The Supreme court has issued on Tuesday, April 24, a landmark ruling that recognized divorce in marriages between Filipinos and foreigners.
In its decision, the SC en banc ruled 10-3-1 in a case, allowing Marelyn Tanedo Manalo, a Filipina married to Japanese national Minoru Yoshino, to file for divorce.
Manalo divorced her husband in Japan in 2011 and went to a court in Dagupan, Pangasinan to have her divorce recognized in the Philippines. The said court denied her plea. Manalo then brought the case to the Court of Appeals and won in 2014.
The CA said that Manalo has the right to remarry, citing the amended Article 26(2) of the Family Code. The new provision states that, “where a marriage between a Filipino citizen and a foreigner is validly celebrated and a divorce is thereafter validly obtained abroad by the alien spouse capacitating him or her to remarry, the Filipino spouse shall likewise have capacity to remarry under Philippine law”.
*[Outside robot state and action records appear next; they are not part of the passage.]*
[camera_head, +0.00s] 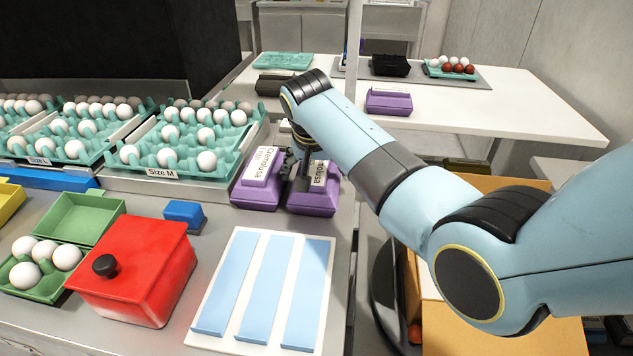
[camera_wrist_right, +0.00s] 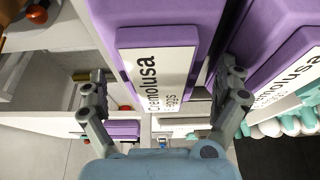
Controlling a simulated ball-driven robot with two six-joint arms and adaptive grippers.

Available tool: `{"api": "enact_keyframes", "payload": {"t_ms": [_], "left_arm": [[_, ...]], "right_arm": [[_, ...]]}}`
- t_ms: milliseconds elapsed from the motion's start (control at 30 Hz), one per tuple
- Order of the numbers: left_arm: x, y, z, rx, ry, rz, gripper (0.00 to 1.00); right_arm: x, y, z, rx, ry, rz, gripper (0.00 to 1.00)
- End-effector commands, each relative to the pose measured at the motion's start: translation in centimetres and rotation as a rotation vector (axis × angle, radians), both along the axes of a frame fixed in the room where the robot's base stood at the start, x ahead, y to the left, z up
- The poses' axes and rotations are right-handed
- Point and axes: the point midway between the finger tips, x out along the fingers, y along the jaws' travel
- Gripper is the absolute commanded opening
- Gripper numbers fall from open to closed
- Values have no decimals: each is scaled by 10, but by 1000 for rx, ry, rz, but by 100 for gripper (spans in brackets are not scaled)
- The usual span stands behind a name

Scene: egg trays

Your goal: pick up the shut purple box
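Two shut purple boxes with white labels stand side by side on the near table: the left box (camera_head: 258,185) and the right box (camera_head: 313,203), near the table's right edge. My right gripper (camera_head: 303,160) is over the right box and hides part of it. In the right wrist view my right gripper (camera_wrist_right: 164,85) has its fingers spread, one on each side of that labelled purple box (camera_wrist_right: 160,18). I cannot tell whether the fingers touch it. The left box (camera_wrist_right: 258,40) shows beyond the right-hand finger. My left gripper is not in view.
A teal egg tray (camera_head: 236,160) with white eggs is left of the boxes. A red box (camera_head: 140,275), a small blue box (camera_head: 184,214) and a white board with blue strips (camera_head: 215,340) are in front. The back table (camera_head: 450,112) holds another purple box (camera_head: 388,103).

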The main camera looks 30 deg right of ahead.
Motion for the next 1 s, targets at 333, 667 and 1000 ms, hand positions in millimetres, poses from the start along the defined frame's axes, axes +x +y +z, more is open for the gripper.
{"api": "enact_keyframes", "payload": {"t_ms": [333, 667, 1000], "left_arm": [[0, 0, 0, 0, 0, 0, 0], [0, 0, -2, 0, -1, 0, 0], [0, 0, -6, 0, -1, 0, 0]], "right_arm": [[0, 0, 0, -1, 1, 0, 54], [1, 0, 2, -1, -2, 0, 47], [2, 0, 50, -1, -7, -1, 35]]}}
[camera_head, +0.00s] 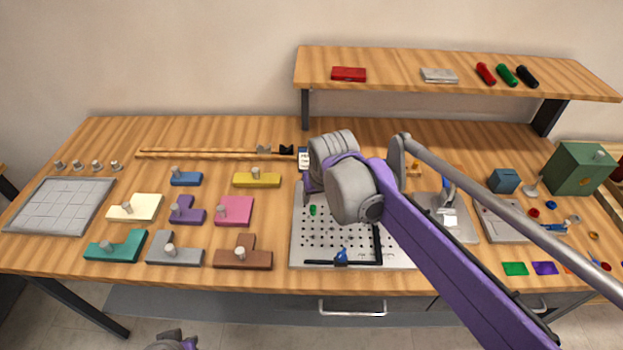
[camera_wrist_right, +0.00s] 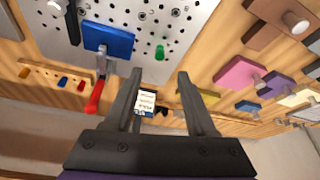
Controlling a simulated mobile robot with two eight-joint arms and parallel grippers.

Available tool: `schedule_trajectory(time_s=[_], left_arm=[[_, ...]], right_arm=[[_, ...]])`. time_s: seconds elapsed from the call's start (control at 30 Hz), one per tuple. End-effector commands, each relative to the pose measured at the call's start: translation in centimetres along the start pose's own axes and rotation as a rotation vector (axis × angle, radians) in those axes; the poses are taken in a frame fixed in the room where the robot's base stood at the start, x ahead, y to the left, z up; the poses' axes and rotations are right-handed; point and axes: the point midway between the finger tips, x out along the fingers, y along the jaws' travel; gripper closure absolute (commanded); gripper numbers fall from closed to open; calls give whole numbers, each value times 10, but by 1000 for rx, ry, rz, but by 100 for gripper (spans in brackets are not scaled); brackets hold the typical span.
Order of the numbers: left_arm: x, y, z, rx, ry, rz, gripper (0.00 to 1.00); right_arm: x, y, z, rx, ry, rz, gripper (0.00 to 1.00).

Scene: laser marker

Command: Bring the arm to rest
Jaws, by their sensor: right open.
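My right arm (camera_head: 455,255) reaches in from the lower right, and its purple and grey wrist (camera_head: 350,190) hangs over the perforated plate (camera_head: 310,255). My right gripper (camera_wrist_right: 158,80) shows best in the wrist view, with its two dark fingers spread and nothing held between them. It is above the bench, apart from the plate. In the head view the wrist hides the fingertips. My left gripper (camera_head: 175,342) shows only as a small part at the bottom edge; its fingers cannot be made out.
Coloured knobbed blocks, such as the pink one (camera_head: 233,211), and a grey grid tray (camera_head: 62,206) lie at left. A raised shelf (camera_head: 400,70) spans the back. A green box (camera_head: 580,168) stands at right.

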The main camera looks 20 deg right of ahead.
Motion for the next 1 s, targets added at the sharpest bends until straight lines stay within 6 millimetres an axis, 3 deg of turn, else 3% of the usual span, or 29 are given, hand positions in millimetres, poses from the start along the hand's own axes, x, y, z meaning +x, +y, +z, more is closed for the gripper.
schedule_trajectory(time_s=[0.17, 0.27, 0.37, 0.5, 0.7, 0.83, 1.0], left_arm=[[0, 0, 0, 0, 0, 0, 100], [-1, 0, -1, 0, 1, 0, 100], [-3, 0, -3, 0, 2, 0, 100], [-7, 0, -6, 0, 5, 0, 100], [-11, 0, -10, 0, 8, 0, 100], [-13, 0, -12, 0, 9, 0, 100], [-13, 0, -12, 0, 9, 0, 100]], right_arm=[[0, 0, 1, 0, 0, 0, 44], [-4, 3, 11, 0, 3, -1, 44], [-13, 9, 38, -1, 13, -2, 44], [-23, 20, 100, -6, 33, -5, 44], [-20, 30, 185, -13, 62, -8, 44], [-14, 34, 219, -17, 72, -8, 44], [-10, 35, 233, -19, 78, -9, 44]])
The Office of the Solicitor General brought the case to the SC in an attempt to reverse the CA’s ruling, but the SC ruled in favor of Manalo in what could be described as a landmark ruling.
The ruling means the state now allows Filipinos who are married to foreigners to file for divorce in the Philippines, one of only two countries in the world without a divorce law.